Robot state and action records
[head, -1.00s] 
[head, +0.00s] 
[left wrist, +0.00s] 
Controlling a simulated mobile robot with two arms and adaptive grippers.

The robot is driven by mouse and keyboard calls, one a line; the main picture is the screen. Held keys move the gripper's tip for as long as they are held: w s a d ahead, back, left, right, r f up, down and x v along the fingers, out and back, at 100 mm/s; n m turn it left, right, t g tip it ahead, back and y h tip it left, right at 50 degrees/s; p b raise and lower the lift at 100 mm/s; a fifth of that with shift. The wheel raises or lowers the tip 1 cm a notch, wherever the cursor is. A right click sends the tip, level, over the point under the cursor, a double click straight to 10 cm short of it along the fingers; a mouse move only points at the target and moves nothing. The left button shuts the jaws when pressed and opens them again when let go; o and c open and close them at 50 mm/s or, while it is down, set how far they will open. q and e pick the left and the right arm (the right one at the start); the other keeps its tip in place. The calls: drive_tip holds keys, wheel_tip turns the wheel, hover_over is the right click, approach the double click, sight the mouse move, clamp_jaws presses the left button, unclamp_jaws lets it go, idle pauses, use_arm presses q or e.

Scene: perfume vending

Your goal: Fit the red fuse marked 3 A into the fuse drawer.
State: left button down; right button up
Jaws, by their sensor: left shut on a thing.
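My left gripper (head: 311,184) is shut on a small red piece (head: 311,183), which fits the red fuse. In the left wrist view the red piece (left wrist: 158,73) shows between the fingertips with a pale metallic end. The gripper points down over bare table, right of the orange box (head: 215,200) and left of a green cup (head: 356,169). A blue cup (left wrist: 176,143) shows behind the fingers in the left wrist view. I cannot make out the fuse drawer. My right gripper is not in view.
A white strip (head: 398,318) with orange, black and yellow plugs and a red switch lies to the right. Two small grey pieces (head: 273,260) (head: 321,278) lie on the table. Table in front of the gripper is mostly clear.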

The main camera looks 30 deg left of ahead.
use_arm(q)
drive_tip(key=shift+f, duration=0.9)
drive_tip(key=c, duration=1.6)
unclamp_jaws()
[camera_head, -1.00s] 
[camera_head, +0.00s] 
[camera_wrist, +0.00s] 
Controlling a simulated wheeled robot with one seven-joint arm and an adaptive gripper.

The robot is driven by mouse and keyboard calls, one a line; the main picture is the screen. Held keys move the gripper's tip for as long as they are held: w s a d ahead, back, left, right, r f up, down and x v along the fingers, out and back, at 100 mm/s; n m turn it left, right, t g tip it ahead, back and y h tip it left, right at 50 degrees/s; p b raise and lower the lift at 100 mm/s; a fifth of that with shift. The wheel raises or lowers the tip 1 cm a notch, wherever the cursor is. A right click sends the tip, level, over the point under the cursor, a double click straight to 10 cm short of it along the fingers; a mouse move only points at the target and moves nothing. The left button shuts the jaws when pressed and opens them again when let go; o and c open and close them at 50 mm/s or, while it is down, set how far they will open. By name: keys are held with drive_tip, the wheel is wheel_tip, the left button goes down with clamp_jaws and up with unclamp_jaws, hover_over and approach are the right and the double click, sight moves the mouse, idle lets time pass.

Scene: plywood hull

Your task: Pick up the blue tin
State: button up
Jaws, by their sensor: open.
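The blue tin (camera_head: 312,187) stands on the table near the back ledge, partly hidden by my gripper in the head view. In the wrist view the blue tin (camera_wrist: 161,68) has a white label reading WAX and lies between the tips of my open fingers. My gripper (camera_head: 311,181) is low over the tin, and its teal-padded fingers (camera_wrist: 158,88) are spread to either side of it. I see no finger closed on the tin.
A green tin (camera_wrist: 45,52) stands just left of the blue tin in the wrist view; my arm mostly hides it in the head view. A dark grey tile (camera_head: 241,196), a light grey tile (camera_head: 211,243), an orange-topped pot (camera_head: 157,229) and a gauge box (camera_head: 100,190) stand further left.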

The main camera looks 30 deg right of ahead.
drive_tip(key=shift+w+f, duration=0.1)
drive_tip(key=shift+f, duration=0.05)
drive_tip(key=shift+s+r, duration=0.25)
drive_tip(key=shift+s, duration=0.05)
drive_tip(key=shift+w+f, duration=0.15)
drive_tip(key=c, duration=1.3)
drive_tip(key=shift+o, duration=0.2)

__Instructions to follow__:
Extract every line from the records above that contains the word "adaptive".

__Solved exercise__:
Controlling a simulated mobile robot with two arms and adaptive grippers.
Controlling a simulated wheeled robot with one seven-joint arm and an adaptive gripper.

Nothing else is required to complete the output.